Annual event honors RSVP, Foster Grandparent, and Senior Companion volunteers
WASHINGTON, D.C. – The Corporation for National and Community Service (CNCS), the federal agency that oversees Senior Corps, will celebrate the valuable contributions made by older volunteers during the eighth annual Senior Corps Week, taking place April 29 – May 5 during Older Americans Month.
Today, Senior Corps engages approximately 220,000 Americans at 25,000 locations across the nation through its Foster Grandparent, Senior Companion, and RSVP programs. For more than five decades, Senior Corps volunteers have used their skills and experience to mentor and tutor youth, help other adults maintain independence in their homes, connect veterans and military families to services, and more.

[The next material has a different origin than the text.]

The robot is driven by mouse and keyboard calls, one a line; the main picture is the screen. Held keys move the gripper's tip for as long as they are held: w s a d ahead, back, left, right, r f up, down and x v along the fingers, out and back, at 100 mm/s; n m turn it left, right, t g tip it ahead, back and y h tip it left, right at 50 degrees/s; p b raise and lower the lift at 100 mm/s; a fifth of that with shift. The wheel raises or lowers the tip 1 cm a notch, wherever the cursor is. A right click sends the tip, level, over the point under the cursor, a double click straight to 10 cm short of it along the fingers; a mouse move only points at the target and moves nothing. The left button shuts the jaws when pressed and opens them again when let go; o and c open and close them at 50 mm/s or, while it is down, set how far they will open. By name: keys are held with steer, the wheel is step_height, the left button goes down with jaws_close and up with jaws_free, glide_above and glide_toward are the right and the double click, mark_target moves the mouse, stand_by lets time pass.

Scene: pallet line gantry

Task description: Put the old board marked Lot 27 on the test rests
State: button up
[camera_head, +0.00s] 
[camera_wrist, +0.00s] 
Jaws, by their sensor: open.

“Americans are living longer and achieving even more,” said Deborah Cox-Roush, director of Senior Corps. “Through service, older adults are transforming society and addressing some of the toughest problems facing our nation such as fighting the opioid epidemic and rebuilding communities following disasters. I salute the Senior Corps volunteers leading these efforts and thank them for their commitment to serve their community and country,”
From administering the Senior Corps pledge to issuing proclamations, elected officials, community leaders, and organizations will honor Senior Corps volunteers at recognition events and service projects throughout the week.
A growing body of research points to mental and physical health benefits associated with volunteering and a new study from Senior Corps builds upon this research. Preliminary findings released last summer show that after just one year of service, Senior Corps volunteers reported improved health after, including decreased anxiety and depression, loneliness and social isolation, enhanced physical capacity, and higher life satisfaction. The final study will be released in the summer of 2018.
The dedicated Senior Corps volunteers join the more than 21 million Americans 55+ who contribute more than 3.3 billion hours of service in their communities according to the annual Volunteering and Civic Life in America report by CNCS. Their collective service provides a yearly economic benefit with an estimated value of $78 billion.